Given by Kate Derrick on September 22, 2019.

Good morning.  My name is Kate Derrick and this is my Journey of Faith.

My maternal great-grandmother was a Native American, a M’ikmaq, from the Penobscot Nation in Maine.  In the 1880’s, as whites settled the area, the Penobscot Nation was squeezed into a reservation; they lost their land, and could not feed their families.  Like many children, my great-grandmother was forcibly removed from the reservation and sent to work and live with a white family. First sent to an elderly widower to care for his children, she was then sold to another old widower.  When he died, she left Maine and got a job on a steamship where she met a German immigrant, who became my great-grandfather. She never returned to the Nation, yet she remained a M’ikMaq.

Great-grammie and my grandmother were a huge influence on my young spiritual development. They lived nearby, and I loved to be with them. They analyzed dreams, saw spirits, and omens. They had beliefs that fascinated me.
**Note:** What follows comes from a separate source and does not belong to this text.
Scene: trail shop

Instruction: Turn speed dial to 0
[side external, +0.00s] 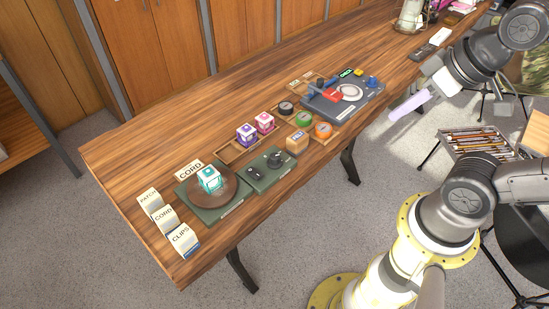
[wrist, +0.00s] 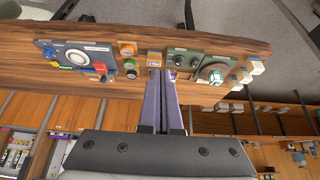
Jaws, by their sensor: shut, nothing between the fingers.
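A green control box (side external: 268,172) with dark knobs sits near the table's front edge. A larger dark dial (side external: 275,160) is on its right part and a smaller control (side external: 254,172) on its left part. I cannot read their markings or tell which is the speed dial. The box also shows in the wrist view (wrist: 188,66), upper right of my fingers. A green-based turntable (side external: 228,207) beside the box carries a teal cube (side external: 209,178). My gripper (side external: 394,116) is shut and empty, with long lavender fingers. It is in the air off the table's front edge, right of the box and apart from it.
A blue-grey device (side external: 357,95) with a ring stands farther right.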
Our family attended the Methodist church, but the grandmothers and my mother kept one foot firmly planted in their ancestors’ spirituality.  They retained their belief in reincarnation, and the many lifetimes necessary to become a truly wise old soul.

I came to know and accept many of the M’ikmaqs beliefs. In high school and in college, I had vivid dreams about a gentle and kind “guide” who showed me how to “spirit travel.” We went all over the world.  Eventually, the dreams stopped.
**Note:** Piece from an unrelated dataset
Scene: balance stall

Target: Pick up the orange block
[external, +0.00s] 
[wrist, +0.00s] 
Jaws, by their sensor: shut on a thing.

Many years later, on Friday, May 13, 1983, I arrived at my job on the 11th floor of  Little, Brown Publishers in Boston.

As I reached my floor, the elevator doors opened, the lights were out, alarms were blaring, and smoke was pouring out of the elevator shaft around me. I couldn’t see or breathe. I literally crawled to my office on the other side of the floor.  I saw my co-workers in line to descend the back stairwell. I was last in line, but those below had to turn around—the smoke was too thick.  I caught the locked door with the heel of my shoe, and left it there to keep the door open for those below.  I and co-workers ran to an office and opened the windows.
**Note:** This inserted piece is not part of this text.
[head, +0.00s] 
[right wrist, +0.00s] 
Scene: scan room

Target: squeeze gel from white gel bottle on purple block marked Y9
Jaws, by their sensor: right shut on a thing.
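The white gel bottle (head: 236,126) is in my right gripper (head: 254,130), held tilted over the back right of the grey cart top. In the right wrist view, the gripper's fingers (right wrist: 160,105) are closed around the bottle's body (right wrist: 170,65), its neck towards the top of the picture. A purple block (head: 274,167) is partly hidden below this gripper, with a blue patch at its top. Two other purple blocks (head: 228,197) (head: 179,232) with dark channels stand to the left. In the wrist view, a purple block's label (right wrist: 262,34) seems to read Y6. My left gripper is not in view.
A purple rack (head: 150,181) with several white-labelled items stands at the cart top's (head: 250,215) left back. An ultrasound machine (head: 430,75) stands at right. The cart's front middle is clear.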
We stuffed manuscripts around the closed office door to keep the smoke out, and stood at the windows to breathe. Below, Tremont St. was in chaos. Colleagues stared up at us in horror.  Two coworkers at another window said they were going to leap over to the building next door.  This was impossible, and I turned to dissuade them.

Then, my coworker closed our window to keep the smoke out, he said. But the smoke was coming from inside. I could feel its intense heat on the backs of my legs. This was a big fire. We were trapped.

I don’t know how long we stood there.  I heard a knock at the door.  When I opened it, there was a young man, who in a soft, calm voice said, “I can get you out.”

I went with him, wearing my one shoe. No one followed us.  He led me down a stairwell, onto a flat rooftop, and pointed to a fire escape that I rode to the ground.  When I looked back, he was gone.

As the escape ladder touched down, a news crew ran over to me, cameras rolling.

In Vermont, something told my mother to turn on the noon news that day.  She saw me, blackened face, sobbing, trying to explain how I got out of the building alone. I did not tell the news crew about my “guide,” but she knew.

My colleagues trapped in that office were rescued by firemen, and those in the office with me said that I had left alone.

Today, all these years later, I still believe in the spirit world.  And, I believe that some who walk the earth are further along in their journey than others, and have important lessons to teach us.

I am grateful to have found this congregation and Unitarian Universalism.  Many of us have experiences, family traditions, and beliefs that are important pieces of our spirituality, our being.  Here, we are so fortunate to be able to share these together.